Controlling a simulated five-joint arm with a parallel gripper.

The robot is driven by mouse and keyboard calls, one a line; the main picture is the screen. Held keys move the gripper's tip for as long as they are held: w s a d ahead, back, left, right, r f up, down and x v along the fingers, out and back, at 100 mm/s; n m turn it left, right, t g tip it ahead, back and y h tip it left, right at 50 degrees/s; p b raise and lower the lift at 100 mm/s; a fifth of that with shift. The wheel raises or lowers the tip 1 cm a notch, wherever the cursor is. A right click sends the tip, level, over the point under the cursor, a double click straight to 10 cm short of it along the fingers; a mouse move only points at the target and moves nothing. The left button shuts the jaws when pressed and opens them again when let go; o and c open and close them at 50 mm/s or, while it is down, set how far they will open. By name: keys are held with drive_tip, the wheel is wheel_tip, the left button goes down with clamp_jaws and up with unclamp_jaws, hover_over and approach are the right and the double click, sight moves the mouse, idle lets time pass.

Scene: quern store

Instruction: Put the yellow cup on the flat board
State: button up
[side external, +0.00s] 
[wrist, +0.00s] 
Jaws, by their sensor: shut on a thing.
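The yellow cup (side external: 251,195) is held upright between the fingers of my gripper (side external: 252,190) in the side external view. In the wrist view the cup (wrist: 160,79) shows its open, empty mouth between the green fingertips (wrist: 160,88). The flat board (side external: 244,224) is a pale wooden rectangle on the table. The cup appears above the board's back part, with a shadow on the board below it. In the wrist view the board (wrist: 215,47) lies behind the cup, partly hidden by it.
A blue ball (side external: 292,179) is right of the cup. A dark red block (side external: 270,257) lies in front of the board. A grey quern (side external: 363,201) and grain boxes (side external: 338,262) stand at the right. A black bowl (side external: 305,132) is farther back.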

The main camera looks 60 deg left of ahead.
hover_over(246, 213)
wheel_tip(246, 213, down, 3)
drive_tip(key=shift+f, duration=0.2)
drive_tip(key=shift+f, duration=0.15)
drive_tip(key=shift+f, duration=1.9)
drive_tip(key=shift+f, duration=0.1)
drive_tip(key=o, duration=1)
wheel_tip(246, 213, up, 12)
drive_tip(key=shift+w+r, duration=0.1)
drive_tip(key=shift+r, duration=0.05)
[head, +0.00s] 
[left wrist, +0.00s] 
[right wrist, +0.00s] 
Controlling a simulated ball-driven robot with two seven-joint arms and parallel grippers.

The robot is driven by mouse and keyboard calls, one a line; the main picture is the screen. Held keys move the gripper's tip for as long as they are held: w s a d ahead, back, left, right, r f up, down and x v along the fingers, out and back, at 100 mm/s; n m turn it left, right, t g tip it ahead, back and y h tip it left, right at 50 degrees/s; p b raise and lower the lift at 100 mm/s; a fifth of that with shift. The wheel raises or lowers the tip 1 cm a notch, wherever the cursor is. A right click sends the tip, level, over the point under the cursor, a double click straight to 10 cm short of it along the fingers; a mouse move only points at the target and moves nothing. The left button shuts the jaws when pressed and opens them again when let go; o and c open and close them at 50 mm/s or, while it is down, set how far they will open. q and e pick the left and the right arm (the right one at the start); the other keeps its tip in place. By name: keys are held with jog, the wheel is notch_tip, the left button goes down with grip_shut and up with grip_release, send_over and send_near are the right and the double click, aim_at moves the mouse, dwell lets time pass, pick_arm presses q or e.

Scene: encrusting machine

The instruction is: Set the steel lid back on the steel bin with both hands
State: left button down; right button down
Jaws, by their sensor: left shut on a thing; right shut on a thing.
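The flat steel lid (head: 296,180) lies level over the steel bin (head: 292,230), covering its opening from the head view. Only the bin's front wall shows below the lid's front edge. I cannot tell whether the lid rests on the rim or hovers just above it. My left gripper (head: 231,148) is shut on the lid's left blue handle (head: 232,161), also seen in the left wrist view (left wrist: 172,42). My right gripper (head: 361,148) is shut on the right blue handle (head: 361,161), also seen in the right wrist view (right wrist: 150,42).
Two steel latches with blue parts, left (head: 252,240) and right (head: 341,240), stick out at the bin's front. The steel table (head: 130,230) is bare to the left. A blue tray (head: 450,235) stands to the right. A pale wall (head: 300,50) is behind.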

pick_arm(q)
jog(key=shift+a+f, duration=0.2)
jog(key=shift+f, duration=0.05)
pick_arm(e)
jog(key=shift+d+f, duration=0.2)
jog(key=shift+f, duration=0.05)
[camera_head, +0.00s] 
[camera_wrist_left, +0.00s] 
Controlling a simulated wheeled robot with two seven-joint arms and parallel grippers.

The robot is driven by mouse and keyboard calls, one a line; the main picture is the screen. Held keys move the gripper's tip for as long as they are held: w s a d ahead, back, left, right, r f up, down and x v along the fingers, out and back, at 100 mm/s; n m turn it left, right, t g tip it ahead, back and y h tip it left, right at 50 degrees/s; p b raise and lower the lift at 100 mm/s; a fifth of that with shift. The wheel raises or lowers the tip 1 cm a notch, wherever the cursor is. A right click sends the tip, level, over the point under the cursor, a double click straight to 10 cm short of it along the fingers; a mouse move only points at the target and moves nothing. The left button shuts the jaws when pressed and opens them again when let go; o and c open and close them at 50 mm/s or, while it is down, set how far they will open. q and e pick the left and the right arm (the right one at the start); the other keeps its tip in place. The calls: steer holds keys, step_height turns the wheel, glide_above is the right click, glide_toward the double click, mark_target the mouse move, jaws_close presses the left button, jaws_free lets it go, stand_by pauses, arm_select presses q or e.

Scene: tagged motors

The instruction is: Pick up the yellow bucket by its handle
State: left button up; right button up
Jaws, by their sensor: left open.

-----

Work to do: Return exactly the lines above from the line that has "State: left button down; right button down" through the line that has "Controlling a simulated wheeled", inclusive, and nothing else.

Output below:
State: left button down; right button down
Jaws, by their sensor: left shut on a thing; right shut on a thing.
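The flat steel lid (head: 296,180) lies level over the steel bin (head: 292,230), covering its opening from the head view. Only the bin's front wall shows below the lid's front edge. I cannot tell whether the lid rests on the rim or hovers just above it. My left gripper (head: 231,148) is shut on the lid's left blue handle (head: 232,161), also seen in the left wrist view (left wrist: 172,42). My right gripper (head: 361,148) is shut on the right blue handle (head: 361,161), also seen in the right wrist view (right wrist: 150,42).
Two steel latches with blue parts, left (head: 252,240) and right (head: 341,240), stick out at the bin's front. The steel table (head: 130,230) is bare to the left. A blue tray (head: 450,235) stands to the right. A pale wall (head: 300,50) is behind.

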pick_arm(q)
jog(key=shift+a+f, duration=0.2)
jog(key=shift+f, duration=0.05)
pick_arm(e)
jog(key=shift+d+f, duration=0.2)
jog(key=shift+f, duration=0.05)
[camera_head, +0.00s] 
[camera_wrist_left, +0.00s] 
Controlling a simulated wheeled robot with two seven-joint arms and parallel grippers.

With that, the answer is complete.